§ **What is being asked**
Lift out, unaltered, the lines of the material below between the line holding "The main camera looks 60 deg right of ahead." and the line holding "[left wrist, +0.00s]", counting both.

§ **Robot state and action records**
==*==

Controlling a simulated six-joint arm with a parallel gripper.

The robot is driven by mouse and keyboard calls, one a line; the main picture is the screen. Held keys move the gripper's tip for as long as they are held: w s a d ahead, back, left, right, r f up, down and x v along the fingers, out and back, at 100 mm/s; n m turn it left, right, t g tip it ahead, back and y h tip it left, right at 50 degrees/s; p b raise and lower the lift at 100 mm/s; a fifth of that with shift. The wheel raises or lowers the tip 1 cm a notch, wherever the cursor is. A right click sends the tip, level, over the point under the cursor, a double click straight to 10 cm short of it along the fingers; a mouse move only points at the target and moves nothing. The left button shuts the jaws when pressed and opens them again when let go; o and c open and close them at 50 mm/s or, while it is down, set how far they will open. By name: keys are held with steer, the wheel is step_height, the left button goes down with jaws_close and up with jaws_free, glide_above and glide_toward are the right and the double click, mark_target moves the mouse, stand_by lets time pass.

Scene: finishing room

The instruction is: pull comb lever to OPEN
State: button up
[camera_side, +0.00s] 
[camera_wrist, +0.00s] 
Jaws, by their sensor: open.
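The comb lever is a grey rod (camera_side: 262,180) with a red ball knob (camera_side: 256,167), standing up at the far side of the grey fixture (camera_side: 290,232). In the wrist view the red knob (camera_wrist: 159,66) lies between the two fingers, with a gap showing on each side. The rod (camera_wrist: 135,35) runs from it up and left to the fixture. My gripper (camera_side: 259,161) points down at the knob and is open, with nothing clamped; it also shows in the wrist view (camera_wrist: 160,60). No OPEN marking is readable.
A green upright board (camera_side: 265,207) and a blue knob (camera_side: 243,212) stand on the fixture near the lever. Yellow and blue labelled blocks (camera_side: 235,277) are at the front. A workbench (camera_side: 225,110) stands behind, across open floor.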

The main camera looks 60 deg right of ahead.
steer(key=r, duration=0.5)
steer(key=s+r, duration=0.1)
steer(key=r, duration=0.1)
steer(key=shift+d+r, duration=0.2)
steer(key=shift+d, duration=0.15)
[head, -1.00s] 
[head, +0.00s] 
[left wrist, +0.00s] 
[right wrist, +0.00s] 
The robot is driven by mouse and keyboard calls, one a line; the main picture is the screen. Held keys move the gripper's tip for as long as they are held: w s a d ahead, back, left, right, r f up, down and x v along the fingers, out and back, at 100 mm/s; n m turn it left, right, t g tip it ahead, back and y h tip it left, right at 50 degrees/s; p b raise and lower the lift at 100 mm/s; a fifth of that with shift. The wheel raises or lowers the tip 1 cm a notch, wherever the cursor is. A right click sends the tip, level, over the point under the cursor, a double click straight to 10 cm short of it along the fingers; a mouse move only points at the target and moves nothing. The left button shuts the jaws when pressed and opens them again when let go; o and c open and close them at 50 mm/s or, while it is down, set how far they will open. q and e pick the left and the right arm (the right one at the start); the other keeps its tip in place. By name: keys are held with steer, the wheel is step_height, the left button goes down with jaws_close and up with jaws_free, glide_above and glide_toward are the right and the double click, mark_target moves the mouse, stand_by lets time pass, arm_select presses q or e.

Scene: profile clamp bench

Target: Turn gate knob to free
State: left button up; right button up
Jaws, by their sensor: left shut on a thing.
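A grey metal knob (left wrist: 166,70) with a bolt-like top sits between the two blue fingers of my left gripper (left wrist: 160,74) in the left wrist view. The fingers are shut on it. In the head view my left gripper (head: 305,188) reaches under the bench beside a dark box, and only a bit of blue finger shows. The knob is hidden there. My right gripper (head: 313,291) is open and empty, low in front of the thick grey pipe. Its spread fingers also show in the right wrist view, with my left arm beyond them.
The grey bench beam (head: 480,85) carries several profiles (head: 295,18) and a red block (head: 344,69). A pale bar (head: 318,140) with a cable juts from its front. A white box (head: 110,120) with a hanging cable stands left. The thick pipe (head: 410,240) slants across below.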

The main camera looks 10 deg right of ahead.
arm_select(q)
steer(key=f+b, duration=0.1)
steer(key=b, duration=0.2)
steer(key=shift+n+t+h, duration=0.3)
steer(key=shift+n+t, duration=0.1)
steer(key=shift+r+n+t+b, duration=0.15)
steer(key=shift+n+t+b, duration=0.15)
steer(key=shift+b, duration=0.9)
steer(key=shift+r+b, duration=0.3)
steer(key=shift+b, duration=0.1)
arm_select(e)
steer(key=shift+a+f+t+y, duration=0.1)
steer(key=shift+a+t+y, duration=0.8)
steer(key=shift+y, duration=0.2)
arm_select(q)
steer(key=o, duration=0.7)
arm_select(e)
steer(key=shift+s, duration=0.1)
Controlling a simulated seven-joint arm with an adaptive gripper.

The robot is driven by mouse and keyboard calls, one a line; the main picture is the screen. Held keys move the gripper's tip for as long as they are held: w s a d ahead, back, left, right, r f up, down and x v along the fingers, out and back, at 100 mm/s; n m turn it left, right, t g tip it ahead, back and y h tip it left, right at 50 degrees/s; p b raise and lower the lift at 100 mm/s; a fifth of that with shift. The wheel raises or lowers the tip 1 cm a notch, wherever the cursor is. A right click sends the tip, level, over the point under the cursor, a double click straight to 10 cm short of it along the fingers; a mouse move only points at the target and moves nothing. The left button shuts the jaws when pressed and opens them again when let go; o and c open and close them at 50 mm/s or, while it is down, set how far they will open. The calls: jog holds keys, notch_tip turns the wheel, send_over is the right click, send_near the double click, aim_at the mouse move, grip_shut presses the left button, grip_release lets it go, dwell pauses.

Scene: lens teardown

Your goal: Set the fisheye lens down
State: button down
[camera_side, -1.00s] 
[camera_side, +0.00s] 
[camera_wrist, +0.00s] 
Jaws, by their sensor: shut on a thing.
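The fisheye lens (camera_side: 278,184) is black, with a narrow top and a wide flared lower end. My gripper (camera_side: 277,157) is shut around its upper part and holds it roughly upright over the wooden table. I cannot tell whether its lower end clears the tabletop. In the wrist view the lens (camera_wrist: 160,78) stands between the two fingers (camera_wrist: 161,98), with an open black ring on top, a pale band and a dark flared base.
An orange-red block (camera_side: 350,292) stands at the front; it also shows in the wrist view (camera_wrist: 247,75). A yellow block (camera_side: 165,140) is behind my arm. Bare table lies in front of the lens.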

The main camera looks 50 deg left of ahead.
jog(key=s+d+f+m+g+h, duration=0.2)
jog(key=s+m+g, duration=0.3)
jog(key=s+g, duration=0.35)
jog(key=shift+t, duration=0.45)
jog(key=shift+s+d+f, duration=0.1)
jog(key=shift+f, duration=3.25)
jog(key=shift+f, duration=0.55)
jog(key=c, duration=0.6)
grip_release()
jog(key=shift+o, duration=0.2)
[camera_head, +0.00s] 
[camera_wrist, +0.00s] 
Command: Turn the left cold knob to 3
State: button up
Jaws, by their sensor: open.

==*==

§ **Answer for this exercise**
The main camera looks 60 deg right of ahead.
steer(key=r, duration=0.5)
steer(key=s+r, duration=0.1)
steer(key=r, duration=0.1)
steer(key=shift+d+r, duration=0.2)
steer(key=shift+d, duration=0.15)
[head, -1.00s] 
[head, +0.00s] 
[left wrist, +0.00s] 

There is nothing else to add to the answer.